Right across London—in Peckham to the south, Hackney and Leytonstone to the east and along the Old Kent Road—a host of African communities enjoy music made by artists whom your average world music fan hasn’t a clue about. Artists such as Congolese crooner Koffi Olomide and his jaunty soukous stylings, or Nigerian fuji star King Wasiu Ayinde, a man who sells more than three million copies of each album he releases (both played the London African music festival in 2007). If this audience is listening to N’Dour at all, it’s to the hard, fast recordings he churns out for the home market, not the more diverse and polished discs he makes for the West.
“When you visit clubs in Africa, what you usually get is African dance rhythms mixed with drum machines and synthesisers,” says world-music promoter and producer Maurice Dezou, a Middlesbrough-based Ivorian. “No one minds that the sound quality is dodgy or that it can often sound like bad Seventies pop. People just want to sing and dance along.”
The African music that does well on the world-music circuit is usually that perceived by white audiences as more authentic, meaning free from the influence of contemporary Western pop: Toumani Diabate’s multitextured kora playing. Oumou Sangare’s jittery wassoulou music with its kamelengoni (12-string harp-lute) hunters’ harp. The desert blues of the guitar-toting Tuareg band Tinariwen, whose members come dressed in indigo-dyed robes and turbans. Music that feels slightly exotic, but vaguely familiar.
Earlier this year the African Soul Rebels’ tour of the United Kingdom arts centres was roundly criticised for including the South African post-punk electro outfit Kalahari Surfers on the bill alongside Sangare and the Beninese funksters Orchestre Poly-Rythmo de Cotonou. “African music should have call-and-response vocals and polyrhythms aplenty,” wrote Howard Male at theartsdesk.com. “And at least one vegetable-based percussion instrument.”
The term “world music” was only ever coined as a marketing tool for artists overlooked by the record-buying public; the story of its invention—in a north London pub in 1987—is well documented. “If ‘world music’ means anything,” said the late BBC broadcaster and world music champion, Charlie Gillett, “it’s about music made for domestic consumption, which then has an appeal outside its intended audience.” That appeal is now so widespread that the term has arguably outlived its usefulness.

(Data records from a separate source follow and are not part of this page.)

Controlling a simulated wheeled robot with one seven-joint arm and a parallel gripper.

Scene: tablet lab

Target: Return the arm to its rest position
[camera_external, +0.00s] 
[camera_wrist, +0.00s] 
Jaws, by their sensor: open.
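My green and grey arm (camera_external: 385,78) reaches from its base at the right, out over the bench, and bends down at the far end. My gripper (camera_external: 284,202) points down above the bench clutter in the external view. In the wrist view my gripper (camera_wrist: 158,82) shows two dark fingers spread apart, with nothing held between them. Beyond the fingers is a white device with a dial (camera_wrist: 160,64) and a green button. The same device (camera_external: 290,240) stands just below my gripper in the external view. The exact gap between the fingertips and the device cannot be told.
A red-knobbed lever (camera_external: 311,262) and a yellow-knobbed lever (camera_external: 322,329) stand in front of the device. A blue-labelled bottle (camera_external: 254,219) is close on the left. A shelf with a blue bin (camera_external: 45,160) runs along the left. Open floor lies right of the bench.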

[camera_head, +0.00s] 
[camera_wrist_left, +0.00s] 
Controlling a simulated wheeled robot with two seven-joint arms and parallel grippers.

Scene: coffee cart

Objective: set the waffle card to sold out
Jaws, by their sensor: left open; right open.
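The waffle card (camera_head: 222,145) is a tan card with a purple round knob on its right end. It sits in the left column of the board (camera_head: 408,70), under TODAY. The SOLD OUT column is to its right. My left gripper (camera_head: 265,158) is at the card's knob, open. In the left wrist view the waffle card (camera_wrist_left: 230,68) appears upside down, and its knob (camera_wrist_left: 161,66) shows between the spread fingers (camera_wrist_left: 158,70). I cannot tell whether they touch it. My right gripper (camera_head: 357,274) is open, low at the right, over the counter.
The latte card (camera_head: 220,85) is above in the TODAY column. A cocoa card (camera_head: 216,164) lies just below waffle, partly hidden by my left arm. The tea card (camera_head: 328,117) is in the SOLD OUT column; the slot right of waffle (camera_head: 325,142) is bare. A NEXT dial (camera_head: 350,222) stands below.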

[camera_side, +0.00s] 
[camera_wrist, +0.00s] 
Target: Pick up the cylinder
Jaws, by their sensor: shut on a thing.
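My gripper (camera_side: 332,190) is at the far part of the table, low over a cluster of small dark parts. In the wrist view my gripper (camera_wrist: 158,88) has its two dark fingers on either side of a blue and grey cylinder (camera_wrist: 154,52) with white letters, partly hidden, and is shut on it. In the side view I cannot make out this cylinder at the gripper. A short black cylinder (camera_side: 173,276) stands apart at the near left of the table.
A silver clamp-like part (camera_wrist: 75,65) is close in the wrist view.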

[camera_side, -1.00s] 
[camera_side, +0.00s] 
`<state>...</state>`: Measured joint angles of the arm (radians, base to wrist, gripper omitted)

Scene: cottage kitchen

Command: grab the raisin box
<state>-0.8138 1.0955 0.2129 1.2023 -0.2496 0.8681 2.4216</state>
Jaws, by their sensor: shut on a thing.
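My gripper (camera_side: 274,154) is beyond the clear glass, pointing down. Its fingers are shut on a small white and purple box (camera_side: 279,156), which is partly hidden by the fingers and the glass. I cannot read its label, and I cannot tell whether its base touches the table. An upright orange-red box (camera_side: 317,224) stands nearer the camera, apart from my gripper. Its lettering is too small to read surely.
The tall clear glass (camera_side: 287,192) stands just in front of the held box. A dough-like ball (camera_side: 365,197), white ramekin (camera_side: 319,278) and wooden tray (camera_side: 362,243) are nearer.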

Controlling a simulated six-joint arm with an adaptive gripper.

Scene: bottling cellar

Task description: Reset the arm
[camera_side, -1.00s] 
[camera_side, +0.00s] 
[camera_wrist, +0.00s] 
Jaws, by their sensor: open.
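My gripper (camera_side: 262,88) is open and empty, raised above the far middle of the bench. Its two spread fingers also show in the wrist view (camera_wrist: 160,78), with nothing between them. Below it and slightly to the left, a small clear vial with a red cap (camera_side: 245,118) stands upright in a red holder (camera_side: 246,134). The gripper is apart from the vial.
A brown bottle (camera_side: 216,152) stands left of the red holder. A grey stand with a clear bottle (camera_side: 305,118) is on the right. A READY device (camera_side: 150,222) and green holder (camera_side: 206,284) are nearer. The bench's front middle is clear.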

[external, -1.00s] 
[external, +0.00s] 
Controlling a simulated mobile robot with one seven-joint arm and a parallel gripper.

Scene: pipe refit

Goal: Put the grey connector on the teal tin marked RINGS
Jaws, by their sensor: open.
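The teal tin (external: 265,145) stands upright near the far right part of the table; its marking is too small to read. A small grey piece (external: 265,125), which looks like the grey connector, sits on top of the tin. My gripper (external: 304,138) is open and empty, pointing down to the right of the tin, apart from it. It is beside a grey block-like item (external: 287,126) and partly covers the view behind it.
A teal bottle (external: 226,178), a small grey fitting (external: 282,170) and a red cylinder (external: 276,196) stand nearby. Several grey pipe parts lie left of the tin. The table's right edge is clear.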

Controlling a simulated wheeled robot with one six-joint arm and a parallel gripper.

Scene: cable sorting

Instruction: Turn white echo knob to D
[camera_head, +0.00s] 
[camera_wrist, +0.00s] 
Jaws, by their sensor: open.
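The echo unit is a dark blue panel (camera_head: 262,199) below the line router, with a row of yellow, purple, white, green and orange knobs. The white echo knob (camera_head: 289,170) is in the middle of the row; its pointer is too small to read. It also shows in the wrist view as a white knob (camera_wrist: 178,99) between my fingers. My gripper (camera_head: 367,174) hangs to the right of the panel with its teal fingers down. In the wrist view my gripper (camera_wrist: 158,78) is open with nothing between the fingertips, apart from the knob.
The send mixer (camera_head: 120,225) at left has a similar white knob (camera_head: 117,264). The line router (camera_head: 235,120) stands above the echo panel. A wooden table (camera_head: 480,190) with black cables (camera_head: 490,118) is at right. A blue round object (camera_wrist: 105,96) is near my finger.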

And world music has created its own mainstream of music, the primary audience of which is not domestic but international.
Last week the Albany theatre in south London (in Deptford, an area with a large African community) was privy to hundreds of expat Ivorians marking 50 years of independence with a free concert by artists far from the world-music mainstream, including Awilo, DenverDenver and IceTCool. The vibe was upbeat, synthesiser-happy; the dress code seemed to be lycra. “There’s African music going on all over Britain all of the time,” says Adepegba.
“Everywhere from churches and community halls to bars, clubs and stadiums.
‘Most concerts run for three or four hours like they do in Africa. Some of them go all night.” All of which is a far cry from the concerts promoted in the mainstream media to white audiences, many of which—as Dezou points out—are priced beyond the means of the African diaspora, especially those who came here as refugees.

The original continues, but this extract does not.